In the first moments of our universe, countless numbers of protons, neutrons and electrons formed alongside their antimatter counterparts. As the universe expanded and cooled, almost all these matter and antimatter particles met and annihilated each other, leaving only photons, or flashes of light, in their wake.
And if the universe were perfectly symmetrical, with equal amounts of matter and antimatter, that would be the end of the story—and we would never have existed. But there must have been an imbalance—some leftover protons, neutrons and electrons— that formed atoms, molecules, stars, planets, galaxies and eventually, people.
“If the universe had been perfectly symmetrical, then there would be nothing left but light. This is a hugely important moment in history. Suddenly there is stuff in the universe, and the question is, why?” said Eric Cornell, a fellow of the National Institute of Standards and Technology (NIST) and JILA. “Why do we have this asymmetry?”

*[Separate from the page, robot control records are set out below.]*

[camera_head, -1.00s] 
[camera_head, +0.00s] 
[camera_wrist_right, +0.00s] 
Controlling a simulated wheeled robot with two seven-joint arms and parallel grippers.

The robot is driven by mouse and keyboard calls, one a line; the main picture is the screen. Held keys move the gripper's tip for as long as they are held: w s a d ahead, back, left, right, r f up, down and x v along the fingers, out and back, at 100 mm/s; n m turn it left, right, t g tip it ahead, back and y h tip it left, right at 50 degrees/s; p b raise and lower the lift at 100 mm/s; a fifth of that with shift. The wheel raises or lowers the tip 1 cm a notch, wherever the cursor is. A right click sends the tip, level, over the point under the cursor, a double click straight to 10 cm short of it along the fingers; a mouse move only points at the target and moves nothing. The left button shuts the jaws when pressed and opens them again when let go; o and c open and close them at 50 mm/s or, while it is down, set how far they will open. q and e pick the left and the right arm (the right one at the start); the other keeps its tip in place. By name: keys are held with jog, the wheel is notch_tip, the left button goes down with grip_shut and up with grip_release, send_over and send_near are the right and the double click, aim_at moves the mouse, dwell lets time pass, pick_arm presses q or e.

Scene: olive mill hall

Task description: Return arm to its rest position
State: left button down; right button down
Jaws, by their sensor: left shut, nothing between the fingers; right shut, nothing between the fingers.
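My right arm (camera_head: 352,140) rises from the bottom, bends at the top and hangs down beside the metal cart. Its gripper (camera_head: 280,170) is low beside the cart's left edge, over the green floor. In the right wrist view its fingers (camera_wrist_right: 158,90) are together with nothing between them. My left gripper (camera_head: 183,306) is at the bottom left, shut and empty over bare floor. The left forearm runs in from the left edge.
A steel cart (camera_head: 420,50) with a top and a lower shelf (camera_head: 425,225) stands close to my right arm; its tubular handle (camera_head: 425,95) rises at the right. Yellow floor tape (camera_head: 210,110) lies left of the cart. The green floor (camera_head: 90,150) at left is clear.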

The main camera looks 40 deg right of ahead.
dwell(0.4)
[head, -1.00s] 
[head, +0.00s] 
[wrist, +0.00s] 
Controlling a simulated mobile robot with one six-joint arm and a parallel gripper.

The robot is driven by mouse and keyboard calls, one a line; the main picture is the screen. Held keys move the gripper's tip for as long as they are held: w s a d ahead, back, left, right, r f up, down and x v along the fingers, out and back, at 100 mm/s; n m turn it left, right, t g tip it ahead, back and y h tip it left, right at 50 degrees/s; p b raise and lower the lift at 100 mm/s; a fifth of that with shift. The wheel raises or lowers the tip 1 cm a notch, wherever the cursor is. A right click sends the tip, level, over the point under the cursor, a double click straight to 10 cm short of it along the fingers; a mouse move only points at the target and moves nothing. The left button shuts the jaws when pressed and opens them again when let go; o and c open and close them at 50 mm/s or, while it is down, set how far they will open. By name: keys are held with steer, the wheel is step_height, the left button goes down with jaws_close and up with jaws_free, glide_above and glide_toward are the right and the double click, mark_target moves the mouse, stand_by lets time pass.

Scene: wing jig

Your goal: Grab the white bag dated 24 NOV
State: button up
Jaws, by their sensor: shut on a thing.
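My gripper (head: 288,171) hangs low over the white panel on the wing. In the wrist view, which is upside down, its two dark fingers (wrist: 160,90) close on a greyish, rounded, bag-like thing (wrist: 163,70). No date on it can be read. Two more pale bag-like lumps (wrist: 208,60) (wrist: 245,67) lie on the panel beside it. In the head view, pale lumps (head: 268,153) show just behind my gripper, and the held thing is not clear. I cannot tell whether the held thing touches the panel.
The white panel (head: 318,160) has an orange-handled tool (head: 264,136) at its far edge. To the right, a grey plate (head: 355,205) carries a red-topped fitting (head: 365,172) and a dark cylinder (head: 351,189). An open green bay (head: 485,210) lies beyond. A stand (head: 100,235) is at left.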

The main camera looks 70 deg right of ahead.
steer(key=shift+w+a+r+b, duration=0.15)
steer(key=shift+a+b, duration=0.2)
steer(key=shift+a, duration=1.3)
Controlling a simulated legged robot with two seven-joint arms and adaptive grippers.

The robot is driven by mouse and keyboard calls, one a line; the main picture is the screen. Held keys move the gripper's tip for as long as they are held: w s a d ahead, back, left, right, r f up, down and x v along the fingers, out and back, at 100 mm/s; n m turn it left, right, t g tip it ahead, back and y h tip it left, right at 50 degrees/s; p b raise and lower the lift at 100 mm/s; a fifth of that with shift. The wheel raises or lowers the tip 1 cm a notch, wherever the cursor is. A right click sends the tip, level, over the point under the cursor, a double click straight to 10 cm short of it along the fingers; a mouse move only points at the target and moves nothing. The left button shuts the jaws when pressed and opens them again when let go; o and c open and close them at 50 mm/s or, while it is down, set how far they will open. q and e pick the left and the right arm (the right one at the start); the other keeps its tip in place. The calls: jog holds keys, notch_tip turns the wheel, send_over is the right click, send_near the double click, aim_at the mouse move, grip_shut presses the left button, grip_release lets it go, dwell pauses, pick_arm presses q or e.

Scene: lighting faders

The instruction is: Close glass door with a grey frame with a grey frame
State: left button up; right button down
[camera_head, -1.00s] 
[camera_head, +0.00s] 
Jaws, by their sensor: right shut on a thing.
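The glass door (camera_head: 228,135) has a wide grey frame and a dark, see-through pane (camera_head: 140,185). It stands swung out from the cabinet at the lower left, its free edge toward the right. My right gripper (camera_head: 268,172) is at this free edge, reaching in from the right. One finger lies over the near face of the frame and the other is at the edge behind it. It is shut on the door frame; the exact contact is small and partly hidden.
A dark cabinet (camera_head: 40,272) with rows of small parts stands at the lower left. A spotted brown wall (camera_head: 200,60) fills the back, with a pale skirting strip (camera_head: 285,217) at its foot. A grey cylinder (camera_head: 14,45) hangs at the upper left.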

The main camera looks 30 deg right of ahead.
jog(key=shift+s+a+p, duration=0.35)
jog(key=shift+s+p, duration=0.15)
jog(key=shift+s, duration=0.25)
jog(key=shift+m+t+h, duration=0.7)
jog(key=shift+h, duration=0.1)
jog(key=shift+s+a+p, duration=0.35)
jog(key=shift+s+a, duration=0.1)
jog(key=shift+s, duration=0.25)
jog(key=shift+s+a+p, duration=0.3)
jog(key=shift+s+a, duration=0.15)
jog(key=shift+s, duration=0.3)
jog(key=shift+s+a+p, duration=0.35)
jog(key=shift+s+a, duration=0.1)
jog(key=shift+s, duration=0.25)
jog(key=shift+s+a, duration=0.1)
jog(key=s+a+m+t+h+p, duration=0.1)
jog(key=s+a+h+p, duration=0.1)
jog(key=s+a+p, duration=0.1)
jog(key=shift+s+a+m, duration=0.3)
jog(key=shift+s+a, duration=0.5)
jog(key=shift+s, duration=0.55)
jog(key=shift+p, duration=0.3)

The mathematical theories and equations that explain our universe call for symmetry. Particle theorists have refined these theories to tackle the presence of asymmetry. But without evidence, those theories are just math, Cornell explains, so experimental physicists including his group at JILA have been looking at fundamental particles such as electrons for signs of asymmetry.
Now, the JILA group has made a record-breaking measurement of electrons, narrowing down the search for where this asymmetry came from. Its findings have been published in Science.
JILA is jointly operated by NIST and CU Boulder.